We are called to good shepherds and good sheep. Sometimes we lead; sometimes we follow. But what is constant or should be constant in our life together as church, as a Christ centered community, is the depth of our love and commitment to one another. 
This is the kind of love we should also express in our families and in the world at large. On this mother’s day it is good to be reminded that we all need spiritual mothers and fathers to help us on the path of life and we need to be spiritual mothers and fathers to others. Families and churches should be microcosms of the macrocosm of God’s love. We need to express in our families and churches the kind of love God has for the world.

Jesus says, “I have other sheep that do not belong to this fold. I must bring them also, and they will listen to my voice.” This is true of those outside our local Christian fellowship and of those outside the Christian fold in general. Remember, in his prologue the Gospel writer says that the light that became incarnate in the living Word enlightens every person. So we are called to not only love those in our church, our family or group, but to love those outside our church community and those outside the Christian community at large, because God loves the world. God’s love is that large and expansive.
  
The Scripture says that the sheep hear the voice of the good shepherd and by following that voice are led in and out of the sheepfold and find pasture. The voice of the good shepherd is the voice of the Spirit at work in the community. Jesus tells the disciples later in this Gospel that he will be leaving them, but he will send the Advocate, the Counselor, the Spirit of Truth, and the Spirit would be with them and in them. The Spirit who reveals Christ and guides us into truth and empowers us to love is in us and among us. So how do we hear the Spirit’s voice? How do we discern the Spirit’s leading?

Quaker author and educator, Parker Palmer explains how he took a yearlong sabbatical from his work in Washington to go to Pendle Hill, outside of Philadelphia, as dean of a Quaker living-and-learning community of some seventy people.

Their mission was to offer instruction regarding the inner, spiritual journey and teaching about non-violent social change, and explore the relationship between the two – between the inner life and social justice. Their life together in community involved silent worship each morning, shared meals, study, physical work, decision-making, and social outreach.

During Palmer’s tenure as dean at Pendle Hill he was offered the opportunity to become president of a small educational institution. He visited the campus, spoke with administrators, trustees, faculty, and students, and had been basically told that the job was his if he wanted it.

Initially, he felt quite certain this was the job for him, but in the Quaker tradition, he called upon a few trusted friends to form a “clearness committee” to help him with his decision.

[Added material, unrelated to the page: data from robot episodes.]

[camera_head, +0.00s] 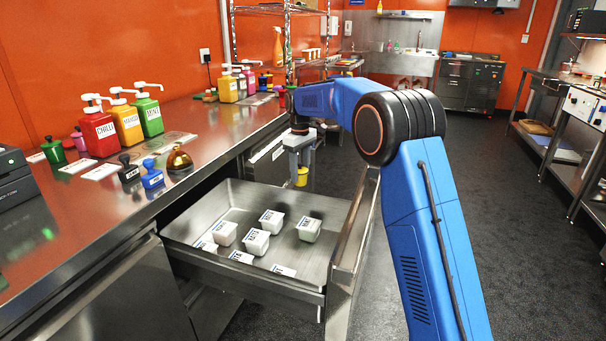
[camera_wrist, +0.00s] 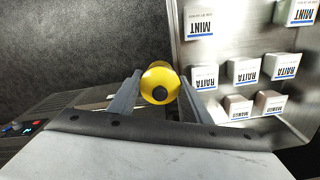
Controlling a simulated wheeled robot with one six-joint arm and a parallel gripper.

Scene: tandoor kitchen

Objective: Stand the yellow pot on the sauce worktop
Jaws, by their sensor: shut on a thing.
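The yellow pot (camera_head: 302,177) hangs below my gripper (camera_head: 300,158) in the head view, in front of the open drawer's far right part. In the wrist view the yellow pot (camera_wrist: 154,76) is round with a dark centre, and sits between the two grey fingers of my gripper (camera_wrist: 160,98). My gripper is shut on it. The sauce worktop (camera_head: 95,215) is the long steel counter at left. Pump bottles labelled chilli (camera_head: 98,133), mango (camera_head: 127,124) and mint (camera_head: 149,117) stand on it.
The open steel drawer (camera_head: 334,254) holds several white labelled tubs. Small black (camera_head: 129,174), blue (camera_head: 152,179) and brass (camera_head: 179,160) pots stand near the worktop's front edge, among flat label cards. A black machine (camera_head: 20,182) stands at far left. Dark floor lies right of the drawer.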

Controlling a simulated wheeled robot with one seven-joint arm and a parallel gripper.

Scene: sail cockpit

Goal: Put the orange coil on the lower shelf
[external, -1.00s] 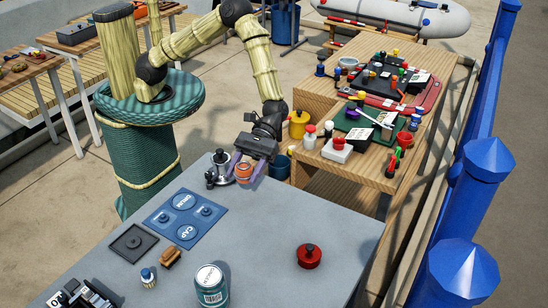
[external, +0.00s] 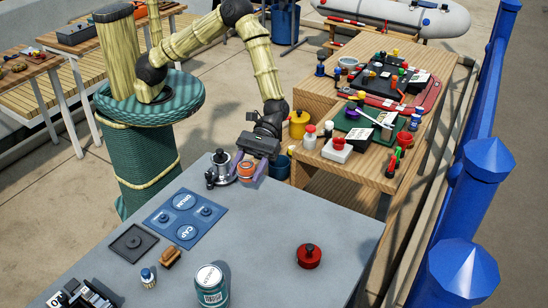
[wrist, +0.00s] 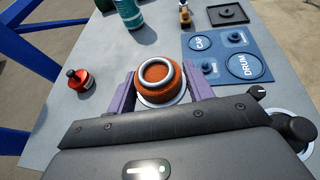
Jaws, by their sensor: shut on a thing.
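The orange coil (external: 247,170) is a short round roll with a pale ring on top. It is at the far edge of the grey table (external: 290,225), beside a silver winch-like fitting (external: 219,171). My gripper (wrist: 158,87) is shut on the coil, with a purple finger on each side of it in the wrist view (wrist: 158,75). A pale round rim shows under the coil there; I cannot tell whether the coil rests on it. The wooden shelf unit (external: 325,178) stands behind and right of the table, with stepped levels; its lower shelf is partly hidden.
A red knobbed pot (external: 309,257), a teal can (external: 211,287) and a blue DRUM/CAP board (external: 185,216) are on the table. Bottles and cups crowd the shelf unit's nearer level. A blue bin (external: 280,167) stands behind the table. A blue railing (external: 470,190) runs along the right.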

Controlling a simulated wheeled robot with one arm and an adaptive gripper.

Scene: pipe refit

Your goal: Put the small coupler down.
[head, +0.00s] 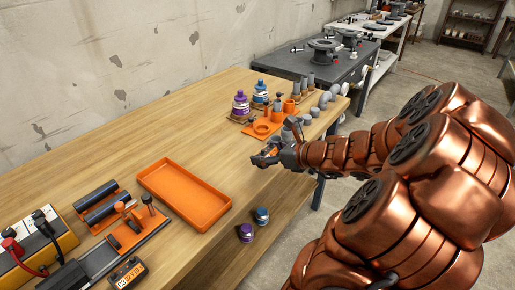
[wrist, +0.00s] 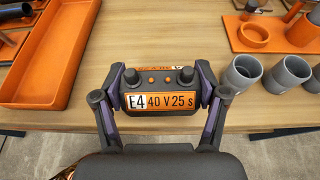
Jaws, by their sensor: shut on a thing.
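My gripper (head: 266,155) is over the wooden table near its front edge, right of the orange tray in the head view. In the wrist view my gripper (wrist: 160,82) is shut on the small coupler (wrist: 160,101), with one finger at each side. The coupler is dark, with two round posts on top and an orange and white label reading "E4 40 V 25 s". It looks level. I cannot tell whether its underside touches the table. In the head view the coupler is mostly hidden by my gripper.
The orange tray (head: 185,194) is empty. Grey cups (wrist: 287,78) stand close right of the coupler, by an orange holder (wrist: 262,36). Two small capped pots (head: 246,233) sit near the front edge. Bare wood (head: 225,150) lies between tray and holder. Bottles (head: 241,103) stand behind.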

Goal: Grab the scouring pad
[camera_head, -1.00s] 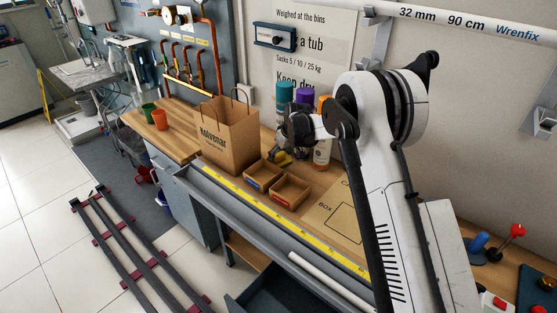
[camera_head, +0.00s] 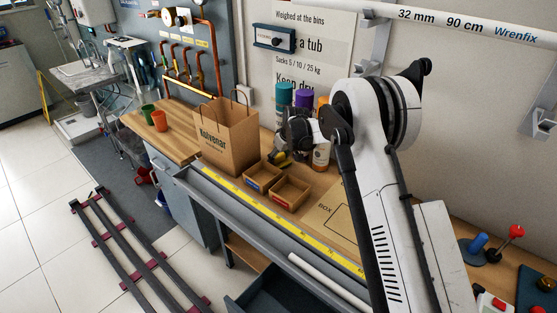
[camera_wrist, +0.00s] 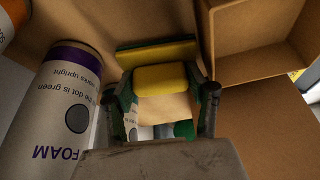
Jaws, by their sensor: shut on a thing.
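In the wrist view, my gripper (camera_wrist: 160,82) is shut on a yellow scouring pad (camera_wrist: 160,77), with one finger at its left and one at its right. A second yellow piece with a green layer (camera_wrist: 157,54) shows just beyond the held one; whether they touch is unclear. In the head view, my gripper (camera_head: 284,153) points down at the bench between the cans and the small cardboard bins. A bit of yellow (camera_head: 281,158) shows at its fingertips; the rest is hidden or too small to tell.
A foam can (camera_wrist: 58,115) stands close on the gripper's left in the wrist view. Cardboard bins (camera_head: 291,190) sit in front of it in the head view. A paper bag (camera_head: 227,140) stands to the left, a flat box (camera_head: 335,215) lies to the right. Cans (camera_head: 322,155) stand behind.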

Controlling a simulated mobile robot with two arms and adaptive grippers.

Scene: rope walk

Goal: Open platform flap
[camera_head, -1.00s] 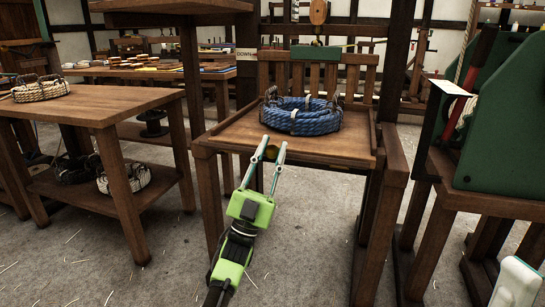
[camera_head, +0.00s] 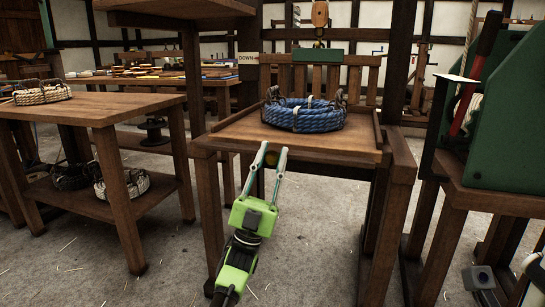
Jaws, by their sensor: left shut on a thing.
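The wooden platform (camera_head: 310,149) stands in the middle, with a raised side rail and a slatted back. A coil of blue rope (camera_head: 304,115) with dark handles and a pale tie lies on it. My left gripper (camera_head: 272,160) is at its front edge, left of centre. Its two pale fingers are around a small brass-coloured knob (camera_head: 271,159) at that edge and shut on it. The flap cannot be told apart clearly from the platform's front, which looks level. The fingers of my right gripper do not show.
A wooden table (camera_head: 118,103) with a pale rope coil (camera_head: 42,91) stands at the left. A green machine (camera_head: 507,130) with a red lever (camera_head: 474,75) stands on a bench at the right.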

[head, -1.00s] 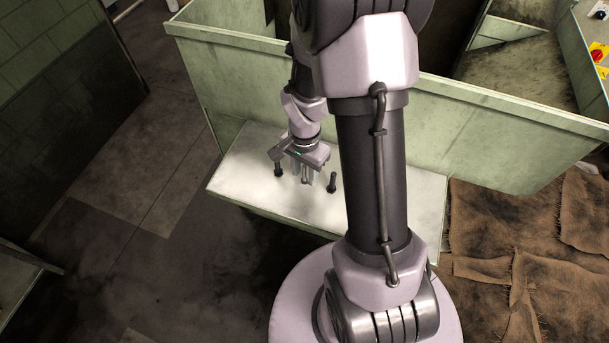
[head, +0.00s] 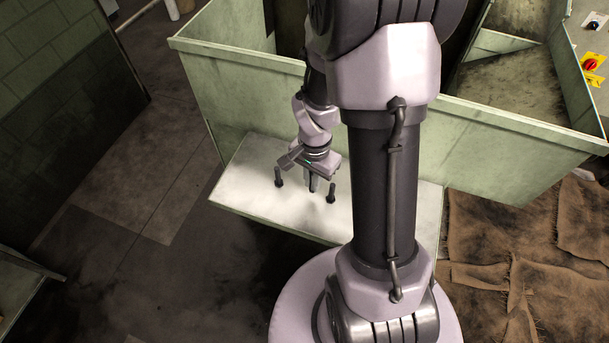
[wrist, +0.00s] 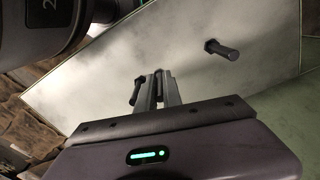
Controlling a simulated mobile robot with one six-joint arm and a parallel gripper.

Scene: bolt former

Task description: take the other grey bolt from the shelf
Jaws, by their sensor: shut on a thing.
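The pale shelf (head: 240,195) holds two dark bolts that stand upright, heads down. One bolt (head: 278,177) is left of my gripper and the other bolt (head: 331,191) is to its right in the head view. My gripper (head: 314,184) points down between them, its fingers close together near the shelf top. In the wrist view my gripper (wrist: 158,90) is shut on a grey bolt (wrist: 158,73), of which only a sliver shows between the fingers. The wrist view also shows one standing bolt (wrist: 222,50) at the right and another (wrist: 137,90) close beside the left finger.
A green metal wall (head: 480,140) rises directly behind the shelf. Brown sacking (head: 510,230) lies on the floor at the right. The concrete floor (head: 150,200) left of the shelf is clear. A red knob (head: 590,65) is at the far upper right.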

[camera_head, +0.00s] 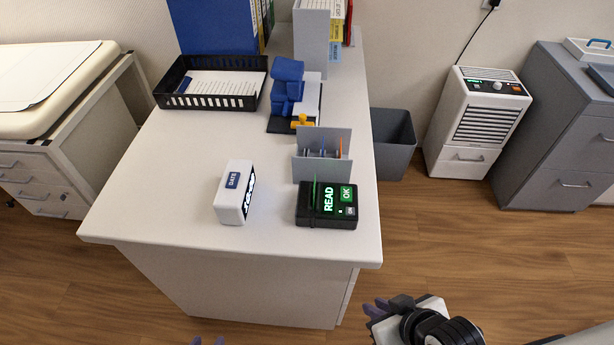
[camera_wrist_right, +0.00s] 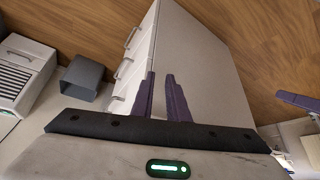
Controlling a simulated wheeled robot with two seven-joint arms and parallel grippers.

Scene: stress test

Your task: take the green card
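The green card (camera_head: 315,188) shows as a thin upright green strip, standing at the black card reader (camera_head: 312,222), which has lit READ and OK signs. Most of the card is edge-on to the head camera. My right gripper (camera_head: 377,307) is off the desk's front right corner, low and well apart from the card. In the right wrist view its two purple fingers (camera_wrist_right: 160,90) stand a little apart with nothing between them.
A grey rack (camera_head: 309,169) with blue and orange cards stands just behind the reader. A white DATE block (camera_head: 229,205) stands left of it. Farther back are a black tray (camera_head: 177,95) and blue blocks (camera_head: 288,70). The desk's front left (camera_head: 150,200) is clear.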

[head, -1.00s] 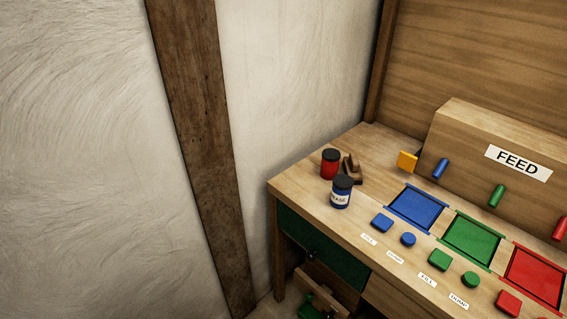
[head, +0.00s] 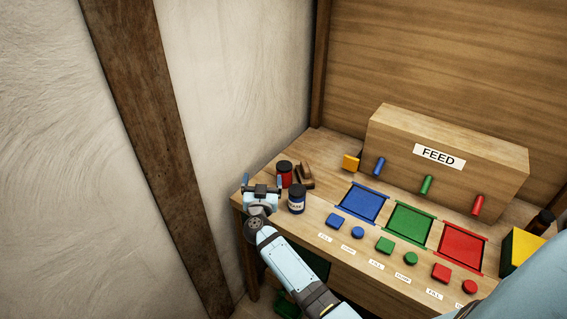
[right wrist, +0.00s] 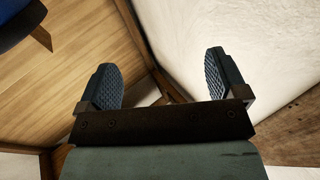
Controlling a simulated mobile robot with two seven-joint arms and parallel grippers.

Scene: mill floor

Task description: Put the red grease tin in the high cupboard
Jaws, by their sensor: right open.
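The red grease tin (head: 285,178), with a dark lid, stands upright near the far left of the wooden bench, partly hidden behind my right gripper (head: 263,181). The gripper is open and empty, just in front and to the left of the tin. In the right wrist view its two fingers (right wrist: 160,82) are wide apart with only wall and boards between them. I cannot make out the red tin in that view. The high cupboard is not in view. My left gripper is not in view.
The FEED box (head: 450,160) with coloured pegs stands at the back. Coloured trays and buttons fill the bench's right. A white wall (head: 240,80) is at left.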

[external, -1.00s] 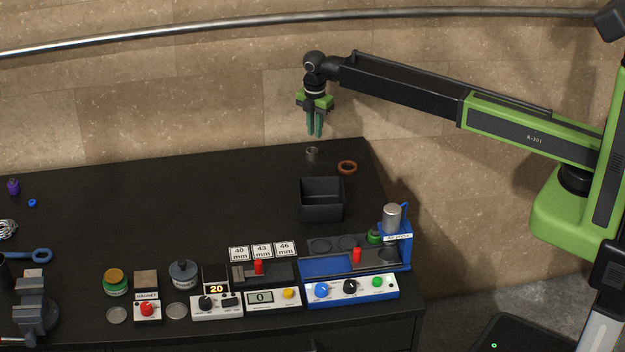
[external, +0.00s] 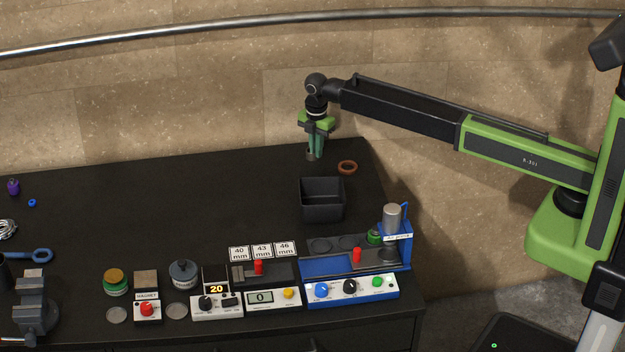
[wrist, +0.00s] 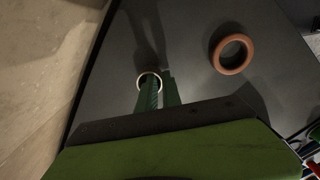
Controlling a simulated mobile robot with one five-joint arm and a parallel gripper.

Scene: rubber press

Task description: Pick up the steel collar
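The steel collar (external: 311,156) is a small grey ring on the dark bench top, near the back edge. My gripper (external: 315,154) points down over it, its green fingertips right at the collar and partly hiding it. In the wrist view the collar (wrist: 149,76) shows as a pale ring at the tips of the fingers (wrist: 157,88), more towards the left finger. The fingers look a little apart, with a ridged inner face showing between them. I cannot tell whether they touch the collar.
A copper-coloured ring (external: 347,167) lies just right of the collar. A black open bin (external: 322,209) stands in front. A blue press (external: 405,250) and several instruments line the front edge. The bench left of the collar is clear.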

In this process the group, though refraining from giving advice, asks open, honest questions to help the seeker discover his or her own inner truth. The clearness committed helps clear away the obstacles so the person who called the committee can hear God’s voice and discern God’s will.   

Palmer said that at first the questions were easy: What is your vision for this institution? What is its mission in the larger society? How would you change the curriculum? How would you handle decision making? How would you deal with conflict? All of these he handled with ease.

Halfway into the process, though, someone asked him a question that initially sounded simple, but then turned out to be very difficult: “What would you like most about being president?”

In Palmer’s words, the simplicity of the question loosed him from his head and lowered him into his heart. He thought about it for a full minute before he could respond. Then, very softly and tentatively, he started to speak and went into this litany of what he would not like about it: “Well, I would not like having to give up my writing and teaching. . . . I would not like the politics of the presidency, never knowing who your real friends are. . . . I would not like having to glad-hand people I do not respect simply because they have money. . . . I would not like . . .”

Gently but firmly, the person who had posed the question interrupted him to remind him that the question was about what he would like about the job.  

His response was that he was working toward an answer. Then, he resumed his litany: “I would not like having to give up my summer vacations. . . . I would not like having to wear a suit and tie all the time. . . . I would not like . . .”

Once again the questioner called him back to the original question. But this time Palmer felt compelled to give the only honest answer he possessed. In a low voice he said, “Well, I guess what I’d like most is getting my picture in the paper with the word president under it.”     

These were seasoned Quakers and while they knew his answer was laughable, they didn’t laugh. They went into a long and serious silence. Finally, the one who posed the question broke the silence and evoked laughter from the group by saying, “Parker, can you think of an easier way to get your picture in the paper?”

By then it was obvious to Parker that his desire to be president had much more to do with his ego than with the ecology of his life. When the clearness committee ended, he called the school and withdrew his  name from consideration.

We discern the voice of God by listening to what God says through the community. And as a Christian community, at the heart and core of who we are and what we are about is our understanding and appropriation of the sacred tradition of Jesus, so everything is sifted through that filter. Hearing God’s voice is never just an individual undertaking done in isolation. It is the work of the community that is committed to the way of Jesus.

Jesus says, “I am the gate. Whoever enters by me will be saved, and will come in and go out and find pasture.” Being saved, in this context, is not about going to heaven or the afterlife, it is about entering into the healing and wholeness of God and sharing in God’s flourishing life. This is God’s very life and often called eternal life in this Gospel. It obviously extends beyond this life, but the emphasis is on now. This life is to be experienced now.  

The gate is the way of Jesus, the life of God he incarnated and embodied in the world. It is the way of love and faithfulness. There are other ways to enter into the love and faithfulness of God; Jesus is the Christian’s way – our way. As we strive to be faithful to the way of Jesus and as we listen to, share with, care for, and lovingly give ourselves to one another in our church and to those outside our church, we can expect to experience the fullness of God’s life.